古代マヤ文明 に影響されたとする小さな団体を、カルトと決めつける脱カルト精神科医のセリフだが、このように単純化された図式を描けば、実態をなにも知らない読者の興味を惹くことは可能であろう。だが、多少は関連のことを知ってしまっている読者には、「これから何がおこるのかしら」とワクワクするよりも、ああ、できれば、あまり歪曲した描き方をしないでね~、とドキドキしてくることになるのではないだろうか。

 ここでは スタニフラフ・グロフ をモチーフにしてストーリーを展開しているのだろうが、ひとことでトランスパーソナル心理学派と言ってしまうと、素直な読者には、戯画化された虚像が刷り込まれてしまうので、私には、やっぱり小説はちょっと怖いなぁ、と思ってしまう。別な意味での恐怖「ミステリー」だ。

 この本ではヤキ・インディアンの「ドン・ファン」シリーズのストーリー展開もモチーフに使われている。Oshoは「私が愛した本」の中で次のように述べている。

 それは、アメリカ人カルロス・カスタネダが創作した仮空の人物である「ドン・ファン」のようなフィクションではない。この男は人類に対する大いなる害をなした。人は霊的虚構(スピリチュアル・フィクション)を書くべきではない。その理由は単純で、人々が霊性(スピリチュアリティ)とは虚構にほかならないと考え始めるからだ。「注目すべき人々との出会い」は、真実の書だ。 Osho 「私が愛した本」 p173 

 グルジェフ+ウスペンスキーに関心が強く「Gの残影」という小説までものしている現代日本の気鋭の作家であるがゆえに、この点は、要チェックと考えている。「霊的虚構(スピリチュアル・フィクション)」と「真実の書」との線引きは、奈辺にあるべきか、きわめて重要なテーマである。

 当ブログの中では、カルロス・カスタネダの「ドン・ファン」シリーズに触れた本が数多く登場したため、私もそのうちこのシリーズを再読しようと思って枕元に積み上げているのだが、どうもまだその気になれないようだ。読むとしても、あいかわらずこのシリーズは批判的にしか読むことができない。

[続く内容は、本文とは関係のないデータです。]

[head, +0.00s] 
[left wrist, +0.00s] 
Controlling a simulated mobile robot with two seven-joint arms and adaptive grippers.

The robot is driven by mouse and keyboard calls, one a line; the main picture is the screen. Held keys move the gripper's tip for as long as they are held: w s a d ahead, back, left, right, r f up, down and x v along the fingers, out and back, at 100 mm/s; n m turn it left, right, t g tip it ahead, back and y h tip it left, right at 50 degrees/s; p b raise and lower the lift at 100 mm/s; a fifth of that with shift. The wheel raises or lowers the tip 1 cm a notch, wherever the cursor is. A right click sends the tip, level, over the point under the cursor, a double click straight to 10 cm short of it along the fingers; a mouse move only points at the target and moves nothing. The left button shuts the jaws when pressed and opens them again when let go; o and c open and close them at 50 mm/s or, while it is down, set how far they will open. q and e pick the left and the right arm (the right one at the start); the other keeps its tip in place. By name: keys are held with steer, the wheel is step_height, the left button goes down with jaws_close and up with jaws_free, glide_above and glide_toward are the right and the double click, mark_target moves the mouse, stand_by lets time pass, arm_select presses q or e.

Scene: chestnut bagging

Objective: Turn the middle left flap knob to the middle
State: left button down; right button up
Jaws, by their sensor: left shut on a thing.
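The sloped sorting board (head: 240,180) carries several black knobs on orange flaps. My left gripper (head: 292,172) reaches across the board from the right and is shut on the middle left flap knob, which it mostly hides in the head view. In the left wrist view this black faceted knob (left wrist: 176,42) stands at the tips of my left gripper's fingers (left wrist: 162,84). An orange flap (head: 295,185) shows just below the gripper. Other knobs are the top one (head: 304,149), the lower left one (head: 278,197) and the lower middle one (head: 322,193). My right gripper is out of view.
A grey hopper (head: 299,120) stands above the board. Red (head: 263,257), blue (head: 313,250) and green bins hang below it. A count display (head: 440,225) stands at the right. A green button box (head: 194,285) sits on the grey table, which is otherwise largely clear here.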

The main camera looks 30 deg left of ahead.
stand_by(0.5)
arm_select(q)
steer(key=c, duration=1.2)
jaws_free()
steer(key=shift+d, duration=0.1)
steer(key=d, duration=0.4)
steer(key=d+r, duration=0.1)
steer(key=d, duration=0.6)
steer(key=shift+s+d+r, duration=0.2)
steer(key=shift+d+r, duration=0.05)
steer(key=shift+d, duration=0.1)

 「ウィットゲンシュタインの『論理哲学論考』では『使用されない記号は意義を欠く』というのがオッカムの剃刀の真意とされていますが、元のオッカムの剃刀の格言では『存在は必要なしに増加されてはならない』となっています。ある事態を説明するときに、説明に使う事項は必要最小限のものを選ばなければならない、という論理学上の格言と理解すればいいでしょう。この格言 は、不必要な存在を切り落とすという意味で、不必要な髭を剃る剃刀にたとえられたために、『オッカムの剃刀』という異名をもつようになったそうです。
 もし前世の記憶が私にあれば、私は当然、前世の存在を信じます。
 ですが、私には前世の記憶なるものがは存在しません。
 この事態を説明するのに、輪廻転生を信じる一派は、私にも前世が存在する、しかし、今世では私はその記憶を忘却している、と説明します。しかし、輪廻転生を認めない人たちは、単に前世や転生はないのだと言います。後者の説明の方が、オッカムの格言に照らせば正しいのです。なぜなら、私には前世の記憶がないという事態をより簡単に説明していますから。転生派の人々は、私の前世が存在した上でそれを忘却するという、二重の事項を持ちこまないと、。私の中に前世の記憶がないことを説明できません。この立場は、必要なしに存在を増加させるという、オッカムの禁を犯しています。
 ただ、これはむろん、客観的な正しさとか真理を保証するものではありません。あくまで事態を説明するときの簡便さを追究するというだけのことです」

 ちなみに私個人は「前世ある派」である。たくさんの著書や訳書のある小森のことゆえ、小説の中の一登場人物のセリフを持ってその真偽を云々すること自体、徒労なことであるが、むしろあちこちの文献を提供している、というくらいに受け止めていればいいのだろうか。だが、だとするなら、小説とはなにか、というごくごく初歩的な個人的な疑問に押し戻されてしまうことになる。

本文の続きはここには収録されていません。